Saturday, 6 July 2013

A Dangerous Guilt Complex



by Jürgen Graf


For the Jews the [Holocaust] story has become an indispensable part of their religious heritage, very much like the plight Israel's children had to endure in Egypt or the destruction of the second temple. For non-Jews as well, the Holocaust has gradually been transformed into a religious myth ... Even the slightest criticism of Jews such as Elie Wiesel or Simon Wiesenthal has become taboo: if you criticize a Jew, you're an anti-Semite. Hitler was also an anti-Semite who, as everybody knows, gassed the Jews. So anybody criticizing Jews paves the way to new gas chambers!

As primitive as it is, this kind of argument is remarkably effective. That's what makes the revisionist struggle so exceptionally difficult: not only must we fight an uphill struggle against media censorship, repression and propaganda, but we must also overcome a kind of religious faith. As history shows, refuting religion with rational arguments is not exactly an easy task. But this struggle must be fought, and because the fate of future generations depends on its outcome, we had better win it. The Holocaust lie has poisoned Europeans and other white people of European descent with a guilt complex that threatens to destroy our self-respect and our will to survive.

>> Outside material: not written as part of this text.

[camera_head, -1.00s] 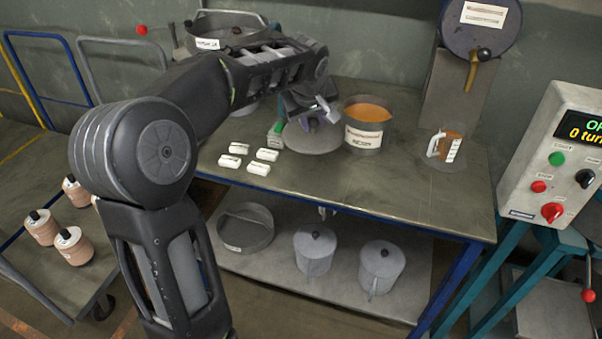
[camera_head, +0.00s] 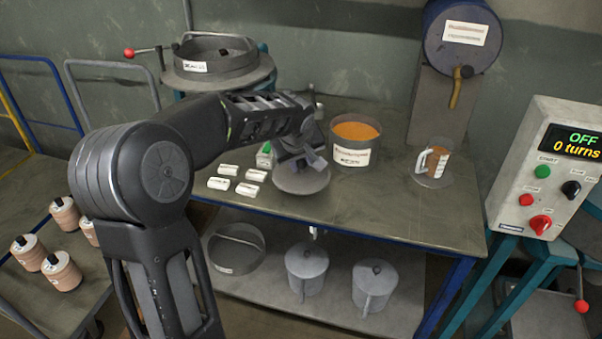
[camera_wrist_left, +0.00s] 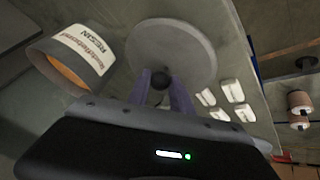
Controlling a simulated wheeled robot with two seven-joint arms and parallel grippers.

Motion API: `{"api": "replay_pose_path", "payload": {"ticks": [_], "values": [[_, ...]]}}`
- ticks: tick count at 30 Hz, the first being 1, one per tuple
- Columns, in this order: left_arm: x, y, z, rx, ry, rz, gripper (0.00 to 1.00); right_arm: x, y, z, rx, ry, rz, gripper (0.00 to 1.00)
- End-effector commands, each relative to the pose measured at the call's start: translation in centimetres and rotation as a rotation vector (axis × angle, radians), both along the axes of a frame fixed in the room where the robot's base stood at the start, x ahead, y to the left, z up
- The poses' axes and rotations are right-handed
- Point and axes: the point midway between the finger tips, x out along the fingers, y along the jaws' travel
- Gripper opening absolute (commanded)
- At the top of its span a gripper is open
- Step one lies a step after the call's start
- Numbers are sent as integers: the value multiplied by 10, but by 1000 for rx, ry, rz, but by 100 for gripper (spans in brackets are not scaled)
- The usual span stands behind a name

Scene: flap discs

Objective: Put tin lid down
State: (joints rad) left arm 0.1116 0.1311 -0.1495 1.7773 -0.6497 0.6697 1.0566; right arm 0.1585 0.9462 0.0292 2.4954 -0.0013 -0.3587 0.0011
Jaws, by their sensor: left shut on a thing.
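The tin lid (camera_head: 302,180) is a grey round disc at the table's left-middle, in front of the open tin (camera_head: 352,157) of orange-brown resin. My left gripper (camera_head: 298,160) is above the lid, shut on its knob. In the left wrist view the lid (camera_wrist_left: 185,45) spreads beyond the fingers, and its dark knob (camera_wrist_left: 160,80) sits between the fingertips. The lid is at or just above the tabletop; I cannot tell whether it touches. My right gripper is not in view.
Several white labelled blocks (camera_head: 246,189) lie left of the lid. A measuring jug (camera_head: 437,160) stands on a round plate at the right. Lidded pots (camera_head: 306,268) stand on the lower shelf. The table's front right (camera_head: 400,210) is clear.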

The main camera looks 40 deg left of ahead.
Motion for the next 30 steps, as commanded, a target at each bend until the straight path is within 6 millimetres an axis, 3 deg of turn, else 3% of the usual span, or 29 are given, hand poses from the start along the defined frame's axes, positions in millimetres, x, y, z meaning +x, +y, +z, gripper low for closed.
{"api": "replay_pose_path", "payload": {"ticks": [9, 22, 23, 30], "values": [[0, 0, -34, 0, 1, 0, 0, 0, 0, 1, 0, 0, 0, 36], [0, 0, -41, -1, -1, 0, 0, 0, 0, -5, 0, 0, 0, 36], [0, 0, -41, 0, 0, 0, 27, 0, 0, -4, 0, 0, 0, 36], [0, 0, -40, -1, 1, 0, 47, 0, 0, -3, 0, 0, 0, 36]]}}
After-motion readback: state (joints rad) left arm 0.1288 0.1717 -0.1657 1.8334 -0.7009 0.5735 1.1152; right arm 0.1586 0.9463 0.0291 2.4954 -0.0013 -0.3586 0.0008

For all those engaged in this struggle against an enemy with so much clout and virtually unlimited financial resources, the next few years will hardly be devoid of interest. For revisionists, at least, life is not tedious.

-- From remarks by Jürgen Graf at the Twelfth IHR Conference, Sept. 1994. Published in IHR’s Journal of Historical Review, July-August 1998 (Vol. 17, No. 4), p. 12.